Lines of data
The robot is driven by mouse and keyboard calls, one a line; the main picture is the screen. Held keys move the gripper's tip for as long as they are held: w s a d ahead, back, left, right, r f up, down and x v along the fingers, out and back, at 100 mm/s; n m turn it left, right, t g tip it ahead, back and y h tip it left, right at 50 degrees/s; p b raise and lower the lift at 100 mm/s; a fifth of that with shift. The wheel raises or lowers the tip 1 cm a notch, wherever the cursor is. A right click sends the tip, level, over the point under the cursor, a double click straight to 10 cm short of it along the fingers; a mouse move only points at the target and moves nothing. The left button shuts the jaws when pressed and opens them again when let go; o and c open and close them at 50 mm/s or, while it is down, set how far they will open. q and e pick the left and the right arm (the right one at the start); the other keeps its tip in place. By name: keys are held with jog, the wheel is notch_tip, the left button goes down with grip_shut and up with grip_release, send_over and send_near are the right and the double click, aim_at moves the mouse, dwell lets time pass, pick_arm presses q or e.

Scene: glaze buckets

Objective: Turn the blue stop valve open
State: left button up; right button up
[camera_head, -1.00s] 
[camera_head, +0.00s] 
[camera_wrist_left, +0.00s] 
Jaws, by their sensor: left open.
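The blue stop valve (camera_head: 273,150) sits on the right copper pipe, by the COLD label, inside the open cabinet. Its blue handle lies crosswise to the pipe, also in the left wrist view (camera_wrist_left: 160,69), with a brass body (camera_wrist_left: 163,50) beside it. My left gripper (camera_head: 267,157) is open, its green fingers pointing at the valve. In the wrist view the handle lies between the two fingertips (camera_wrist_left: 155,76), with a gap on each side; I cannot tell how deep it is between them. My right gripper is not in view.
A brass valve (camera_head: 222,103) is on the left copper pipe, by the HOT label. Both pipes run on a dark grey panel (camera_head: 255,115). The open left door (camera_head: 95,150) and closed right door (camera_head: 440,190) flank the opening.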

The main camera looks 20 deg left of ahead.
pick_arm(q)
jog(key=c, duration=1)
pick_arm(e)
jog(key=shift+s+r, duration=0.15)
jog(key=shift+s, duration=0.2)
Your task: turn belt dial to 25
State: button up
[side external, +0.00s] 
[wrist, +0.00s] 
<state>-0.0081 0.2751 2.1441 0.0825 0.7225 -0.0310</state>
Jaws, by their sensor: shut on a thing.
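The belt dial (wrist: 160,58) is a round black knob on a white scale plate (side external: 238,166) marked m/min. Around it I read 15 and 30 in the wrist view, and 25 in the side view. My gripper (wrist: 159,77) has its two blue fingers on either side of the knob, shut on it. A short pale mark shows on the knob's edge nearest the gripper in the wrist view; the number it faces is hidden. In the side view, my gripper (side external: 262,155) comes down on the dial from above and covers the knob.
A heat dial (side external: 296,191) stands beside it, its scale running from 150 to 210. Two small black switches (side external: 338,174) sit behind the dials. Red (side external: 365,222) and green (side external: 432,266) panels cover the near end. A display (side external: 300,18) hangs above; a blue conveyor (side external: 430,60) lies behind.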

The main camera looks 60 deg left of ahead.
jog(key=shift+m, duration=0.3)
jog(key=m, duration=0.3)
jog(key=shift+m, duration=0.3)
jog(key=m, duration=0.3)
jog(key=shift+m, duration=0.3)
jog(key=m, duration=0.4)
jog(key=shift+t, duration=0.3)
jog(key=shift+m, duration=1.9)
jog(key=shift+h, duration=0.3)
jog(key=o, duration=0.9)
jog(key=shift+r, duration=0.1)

Problem requirements:
Nothing beyond the lines starting at the line containing "Your task: turn belt dial to 25" and ending at the line containing "<state>-0.0081 0.2751 2.1441" is to be reproduced; reproduce those lines exactly, both ends included.

The response:
Your task: turn belt dial to 25
State: button up
[side external, +0.00s] 
[wrist, +0.00s] 
<state>-0.0081 0.2751 2.1441 0.0825 0.7225 -0.0310</state>

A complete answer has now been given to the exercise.